• Data listing:
begin
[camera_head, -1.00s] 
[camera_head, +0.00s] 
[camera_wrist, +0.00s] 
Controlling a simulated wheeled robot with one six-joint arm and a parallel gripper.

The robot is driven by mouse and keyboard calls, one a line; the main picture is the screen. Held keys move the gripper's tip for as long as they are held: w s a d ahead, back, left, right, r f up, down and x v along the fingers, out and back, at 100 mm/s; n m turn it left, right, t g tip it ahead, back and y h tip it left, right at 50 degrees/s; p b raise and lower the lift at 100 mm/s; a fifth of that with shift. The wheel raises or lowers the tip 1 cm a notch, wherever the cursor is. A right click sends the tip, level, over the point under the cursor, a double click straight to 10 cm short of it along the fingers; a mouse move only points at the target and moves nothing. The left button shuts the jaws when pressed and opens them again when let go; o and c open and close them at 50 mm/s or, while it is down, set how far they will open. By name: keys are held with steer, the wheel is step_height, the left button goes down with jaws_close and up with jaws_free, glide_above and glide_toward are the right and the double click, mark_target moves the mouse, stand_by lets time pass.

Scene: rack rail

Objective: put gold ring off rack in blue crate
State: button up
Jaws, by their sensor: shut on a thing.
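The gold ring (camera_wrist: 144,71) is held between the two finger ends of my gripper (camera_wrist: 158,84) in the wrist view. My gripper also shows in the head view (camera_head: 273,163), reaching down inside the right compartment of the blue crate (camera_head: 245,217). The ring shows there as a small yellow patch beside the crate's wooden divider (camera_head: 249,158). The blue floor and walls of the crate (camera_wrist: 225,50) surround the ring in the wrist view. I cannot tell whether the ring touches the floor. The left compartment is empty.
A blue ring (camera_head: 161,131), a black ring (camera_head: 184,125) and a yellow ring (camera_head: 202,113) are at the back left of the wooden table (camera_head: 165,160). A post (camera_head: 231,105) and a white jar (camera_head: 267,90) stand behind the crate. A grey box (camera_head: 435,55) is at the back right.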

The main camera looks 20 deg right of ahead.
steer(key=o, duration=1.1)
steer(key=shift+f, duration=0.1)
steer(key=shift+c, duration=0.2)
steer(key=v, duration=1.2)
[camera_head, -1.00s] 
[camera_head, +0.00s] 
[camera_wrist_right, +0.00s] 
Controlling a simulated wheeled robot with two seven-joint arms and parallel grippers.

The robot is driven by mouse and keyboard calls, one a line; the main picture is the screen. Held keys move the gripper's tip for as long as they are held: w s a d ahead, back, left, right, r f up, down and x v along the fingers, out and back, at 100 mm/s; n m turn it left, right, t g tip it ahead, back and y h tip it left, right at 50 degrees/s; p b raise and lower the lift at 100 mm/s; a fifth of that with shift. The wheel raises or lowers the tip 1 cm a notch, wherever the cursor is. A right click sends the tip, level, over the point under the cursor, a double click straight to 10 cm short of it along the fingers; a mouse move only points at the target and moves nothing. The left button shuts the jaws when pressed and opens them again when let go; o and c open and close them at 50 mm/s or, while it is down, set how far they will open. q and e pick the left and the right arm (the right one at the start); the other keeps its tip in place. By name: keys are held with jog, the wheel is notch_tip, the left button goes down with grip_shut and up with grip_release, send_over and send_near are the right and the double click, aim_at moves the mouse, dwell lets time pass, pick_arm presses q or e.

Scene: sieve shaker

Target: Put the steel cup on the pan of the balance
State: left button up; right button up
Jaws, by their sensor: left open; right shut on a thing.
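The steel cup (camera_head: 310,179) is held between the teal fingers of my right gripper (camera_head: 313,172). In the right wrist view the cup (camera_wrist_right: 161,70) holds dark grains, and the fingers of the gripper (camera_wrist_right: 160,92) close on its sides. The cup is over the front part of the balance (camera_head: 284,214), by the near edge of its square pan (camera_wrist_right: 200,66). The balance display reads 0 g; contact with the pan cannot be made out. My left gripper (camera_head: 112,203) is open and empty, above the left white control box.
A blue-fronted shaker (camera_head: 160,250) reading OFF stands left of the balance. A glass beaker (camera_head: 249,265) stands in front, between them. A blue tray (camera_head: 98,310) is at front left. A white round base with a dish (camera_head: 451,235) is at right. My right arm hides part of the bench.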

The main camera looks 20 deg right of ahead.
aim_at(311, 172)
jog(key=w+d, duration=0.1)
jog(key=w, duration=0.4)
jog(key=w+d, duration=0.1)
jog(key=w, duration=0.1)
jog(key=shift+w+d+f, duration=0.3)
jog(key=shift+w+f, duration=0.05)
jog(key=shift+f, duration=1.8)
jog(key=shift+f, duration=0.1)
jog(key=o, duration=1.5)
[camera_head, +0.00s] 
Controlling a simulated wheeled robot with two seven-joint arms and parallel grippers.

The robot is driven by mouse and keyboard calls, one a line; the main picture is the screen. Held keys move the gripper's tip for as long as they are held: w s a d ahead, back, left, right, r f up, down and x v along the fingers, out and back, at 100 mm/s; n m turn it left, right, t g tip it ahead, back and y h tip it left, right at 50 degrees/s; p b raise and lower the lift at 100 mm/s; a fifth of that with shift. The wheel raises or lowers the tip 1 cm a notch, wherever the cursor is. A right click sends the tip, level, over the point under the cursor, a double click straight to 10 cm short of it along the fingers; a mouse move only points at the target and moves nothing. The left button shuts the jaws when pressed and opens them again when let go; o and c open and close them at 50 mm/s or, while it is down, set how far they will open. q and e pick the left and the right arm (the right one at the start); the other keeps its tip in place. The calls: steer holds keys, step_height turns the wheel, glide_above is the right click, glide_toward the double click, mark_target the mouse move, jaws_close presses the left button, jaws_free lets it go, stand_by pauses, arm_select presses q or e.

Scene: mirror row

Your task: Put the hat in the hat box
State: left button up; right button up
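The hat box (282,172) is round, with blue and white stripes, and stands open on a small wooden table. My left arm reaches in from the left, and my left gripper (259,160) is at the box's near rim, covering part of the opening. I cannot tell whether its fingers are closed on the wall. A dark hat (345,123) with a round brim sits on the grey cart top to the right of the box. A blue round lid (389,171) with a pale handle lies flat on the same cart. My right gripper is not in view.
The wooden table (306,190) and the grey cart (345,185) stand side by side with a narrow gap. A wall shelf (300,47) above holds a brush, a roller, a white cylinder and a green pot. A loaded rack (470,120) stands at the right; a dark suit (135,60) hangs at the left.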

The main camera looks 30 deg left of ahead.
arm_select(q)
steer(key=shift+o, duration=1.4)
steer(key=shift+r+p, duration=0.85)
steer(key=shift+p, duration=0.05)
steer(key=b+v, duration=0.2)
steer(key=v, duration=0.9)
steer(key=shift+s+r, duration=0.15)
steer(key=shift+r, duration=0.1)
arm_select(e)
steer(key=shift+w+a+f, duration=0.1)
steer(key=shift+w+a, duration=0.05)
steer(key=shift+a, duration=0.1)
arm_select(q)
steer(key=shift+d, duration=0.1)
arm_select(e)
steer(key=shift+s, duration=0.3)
end
• Given exercise:
Type out the whole listing above again, exactly as it stands.

• Exercise result:
[camera_head, -1.00s] 
[camera_head, +0.00s] 
[camera_wrist, +0.00s] 
Controlling a simulated wheeled robot with one six-joint arm and a parallel gripper.

The robot is driven by mouse and keyboard calls, one a line; the main picture is the screen. Held keys move the gripper's tip for as long as they are held: w s a d ahead, back, left, right, r f up, down and x v along the fingers, out and back, at 100 mm/s; n m turn it left, right, t g tip it ahead, back and y h tip it left, right at 50 degrees/s; p b raise and lower the lift at 100 mm/s; a fifth of that with shift. The wheel raises or lowers the tip 1 cm a notch, wherever the cursor is. A right click sends the tip, level, over the point under the cursor, a double click straight to 10 cm short of it along the fingers; a mouse move only points at the target and moves nothing. The left button shuts the jaws when pressed and opens them again when let go; o and c open and close them at 50 mm/s or, while it is down, set how far they will open. By name: keys are held with steer, the wheel is step_height, the left button goes down with jaws_close and up with jaws_free, glide_above and glide_toward are the right and the double click, mark_target moves the mouse, stand_by lets time pass.

Scene: rack rail

Objective: put gold ring off rack in blue crate
State: button up
Jaws, by their sensor: shut on a thing.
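The gold ring (camera_wrist: 144,71) is held between the two finger ends of my gripper (camera_wrist: 158,84) in the wrist view. My gripper also shows in the head view (camera_head: 273,163), reaching down inside the right compartment of the blue crate (camera_head: 245,217). The ring shows there as a small yellow patch beside the crate's wooden divider (camera_head: 249,158). The blue floor and walls of the crate (camera_wrist: 225,50) surround the ring in the wrist view. I cannot tell whether the ring touches the floor. The left compartment is empty.
A blue ring (camera_head: 161,131), a black ring (camera_head: 184,125) and a yellow ring (camera_head: 202,113) are at the back left of the wooden table (camera_head: 165,160). A post (camera_head: 231,105) and a white jar (camera_head: 267,90) stand behind the crate. A grey box (camera_head: 435,55) is at the back right.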

The main camera looks 20 deg right of ahead.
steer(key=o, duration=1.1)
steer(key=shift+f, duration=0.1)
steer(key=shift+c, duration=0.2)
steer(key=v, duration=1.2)
[camera_head, -1.00s] 
[camera_head, +0.00s] 
[camera_wrist_right, +0.00s] 
Controlling a simulated wheeled robot with two seven-joint arms and parallel grippers.

The robot is driven by mouse and keyboard calls, one a line; the main picture is the screen. Held keys move the gripper's tip for as long as they are held: w s a d ahead, back, left, right, r f up, down and x v along the fingers, out and back, at 100 mm/s; n m turn it left, right, t g tip it ahead, back and y h tip it left, right at 50 degrees/s; p b raise and lower the lift at 100 mm/s; a fifth of that with shift. The wheel raises or lowers the tip 1 cm a notch, wherever the cursor is. A right click sends the tip, level, over the point under the cursor, a double click straight to 10 cm short of it along the fingers; a mouse move only points at the target and moves nothing. The left button shuts the jaws when pressed and opens them again when let go; o and c open and close them at 50 mm/s or, while it is down, set how far they will open. q and e pick the left and the right arm (the right one at the start); the other keeps its tip in place. By name: keys are held with jog, the wheel is notch_tip, the left button goes down with grip_shut and up with grip_release, send_over and send_near are the right and the double click, aim_at moves the mouse, dwell lets time pass, pick_arm presses q or e.

Scene: sieve shaker

Target: Put the steel cup on the pan of the balance
State: left button up; right button up
Jaws, by their sensor: left open; right shut on a thing.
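The steel cup (camera_head: 310,179) is held between the teal fingers of my right gripper (camera_head: 313,172). In the right wrist view the cup (camera_wrist_right: 161,70) holds dark grains, and the fingers of the gripper (camera_wrist_right: 160,92) close on its sides. The cup is over the front part of the balance (camera_head: 284,214), by the near edge of its square pan (camera_wrist_right: 200,66). The balance display reads 0 g; contact with the pan cannot be made out. My left gripper (camera_head: 112,203) is open and empty, above the left white control box.
A blue-fronted shaker (camera_head: 160,250) reading OFF stands left of the balance. A glass beaker (camera_head: 249,265) stands in front, between them. A blue tray (camera_head: 98,310) is at front left. A white round base with a dish (camera_head: 451,235) is at right. My right arm hides part of the bench.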

The main camera looks 20 deg right of ahead.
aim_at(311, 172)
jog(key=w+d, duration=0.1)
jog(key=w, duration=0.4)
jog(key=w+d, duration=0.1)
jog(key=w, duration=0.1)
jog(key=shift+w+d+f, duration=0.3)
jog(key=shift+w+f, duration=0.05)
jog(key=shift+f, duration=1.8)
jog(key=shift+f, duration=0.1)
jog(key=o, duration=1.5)
[camera_head, +0.00s] 
Controlling a simulated wheeled robot with two seven-joint arms and parallel grippers.

The robot is driven by mouse and keyboard calls, one a line; the main picture is the screen. Held keys move the gripper's tip for as long as they are held: w s a d ahead, back, left, right, r f up, down and x v along the fingers, out and back, at 100 mm/s; n m turn it left, right, t g tip it ahead, back and y h tip it left, right at 50 degrees/s; p b raise and lower the lift at 100 mm/s; a fifth of that with shift. The wheel raises or lowers the tip 1 cm a notch, wherever the cursor is. A right click sends the tip, level, over the point under the cursor, a double click straight to 10 cm short of it along the fingers; a mouse move only points at the target and moves nothing. The left button shuts the jaws when pressed and opens them again when let go; o and c open and close them at 50 mm/s or, while it is down, set how far they will open. q and e pick the left and the right arm (the right one at the start); the other keeps its tip in place. The calls: steer holds keys, step_height turns the wheel, glide_above is the right click, glide_toward the double click, mark_target the mouse move, jaws_close presses the left button, jaws_free lets it go, stand_by pauses, arm_select presses q or e.

Scene: mirror row

Your task: Put the hat in the hat box
State: left button up; right button up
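The hat box (282,172) is round, with blue and white stripes, and stands open on a small wooden table. My left arm reaches in from the left, and my left gripper (259,160) is at the box's near rim, covering part of the opening. I cannot tell whether its fingers are closed on the wall. A dark hat (345,123) with a round brim sits on the grey cart top to the right of the box. A blue round lid (389,171) with a pale handle lies flat on the same cart. My right gripper is not in view.
The wooden table (306,190) and the grey cart (345,185) stand side by side with a narrow gap. A wall shelf (300,47) above holds a brush, a roller, a white cylinder and a green pot. A loaded rack (470,120) stands at the right; a dark suit (135,60) hangs at the left.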

The main camera looks 30 deg left of ahead.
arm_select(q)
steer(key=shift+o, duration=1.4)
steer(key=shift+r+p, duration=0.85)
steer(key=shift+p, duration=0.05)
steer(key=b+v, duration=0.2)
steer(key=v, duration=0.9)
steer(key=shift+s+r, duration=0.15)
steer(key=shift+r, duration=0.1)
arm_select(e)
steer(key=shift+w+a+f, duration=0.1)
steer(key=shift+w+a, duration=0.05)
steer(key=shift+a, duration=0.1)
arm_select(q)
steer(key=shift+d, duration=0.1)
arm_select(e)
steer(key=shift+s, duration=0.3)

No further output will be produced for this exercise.